La culture du « risque zéro »

Yohann devait partir ces jours-ci avec les enfants de sa classe observer les oiseaux au bord du lac du Der en Champagne. L’éducation Nationale lui a interdit de partir, pour raison de grippe aviaire. Quand on connaît le lac du Der et le fait qu’aucun oiseau ne peut y être observé à moins de trois cent mètres (l’eau est très loin des zones d’observation), on reste sceptique quant au risque réel que représentent ces oiseaux. Mais bon, on est en pleine période de psychose collective et ceci explique sûrement cela !Cette anecdote soulève le problème plus général de la sécurité et du risque. Depuis de nombreuses années, notre société est obnubilée par le « tout sécuritaire » et nous voyons apparaître, dans tous les domaines, des normes et des réglementations de tous genres dont on peut douter de l’efficacité à long terme. Quand j’étais enfant, c’est en se brûlant au moins une fois que l’on apprenait que le feu est dangereux et c’était là une expérience – douloureuse certes – mais très formatrice et riche d’enseignements. Aujourd’hui, tout est devenu dangereux : le feu, l’eau, le moindre outil, la moindre aspérité, la moindre marche d’escalier … La peur s’installe partout et l’apparition de la grippe aviaire cristallise toutes ces peurs, de manière irrationnelle.

J’ai gardé précieusement un texte relevé dans le courrier des lecteurs de Télérama (en date du 25 octobre 2003), écrit par un enseignant de Lyon, qui soulève ce problème du risque avec beaucoup d’ironie et des mots très forts. 

Voici ce texte : “RISQUE ZERO : Parents, soyez tranquilles ! Je suis un des rares instits de France qui veillent encore sur la sécurité de vos enfants. Il paraît que le risque zéro n’existe pas.

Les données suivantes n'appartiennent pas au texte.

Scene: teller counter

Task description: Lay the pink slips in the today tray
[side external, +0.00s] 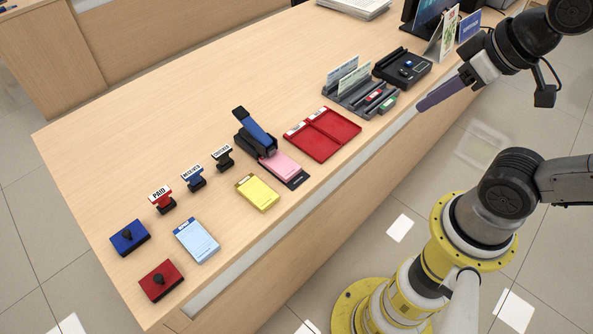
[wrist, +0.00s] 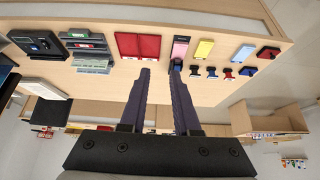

Foutaises. Ce n’est qu’une question de volonté. Il y a belle lurette que je me suis débarrassé des sorties et autres vétilles qui mettent en péril vos chérubins. Plus de gymnase à l’extérieur de l’école, plus de spectacles ou d’animations à la médiathèque. La rue est trop dangereuse. Les classes vertes et autres excursions de fin d’année ne font plus partie de mon vocabulaire. Faute d’ascenseur, je me suis battu pour ne plus avoir ma classe à l’étage. Malheureusement, quelques marches d’escalier attendent encore traîtreusement vos enfants trop pressés. Haro donc sur les déplacements inutiles et les distractions. Les salles de sciences, d’informatique, d’arts plastiques, de musique ne sont plus fréquentées. Les récréations durent dix minutes montre en main. Ils n’ont plus le temps de jouer, donc de se blesser. On a enlevé tout ce qui pouvait fâcheusement blesser vos enfants : cages, paniers de basket, jeux extérieurs. Les arbres ont été rasés, les ballons sont en mousse, les colles sont bio, les ciseaux en plastiques (et tant pis, si ça ne coupe pas), les compas interdits. Les fenêtres sont toujours fermées même avec 34°. J’évite d’envoyer les élèves au tableau. Un jour un élève a trébuché contre un pupitre et s’est cassé une côte contre le dossier d’une chaise qui n’était pas aux normes. Et puis zut ! Tant qu’à faire, gardez vos enfants chez vous … Ils auront vingt fois plus de chances d’être accidentés, mais moi au moins, je serai irréprochable et vous n’aurez pas à monnayer votre deuil devant un tribunal.”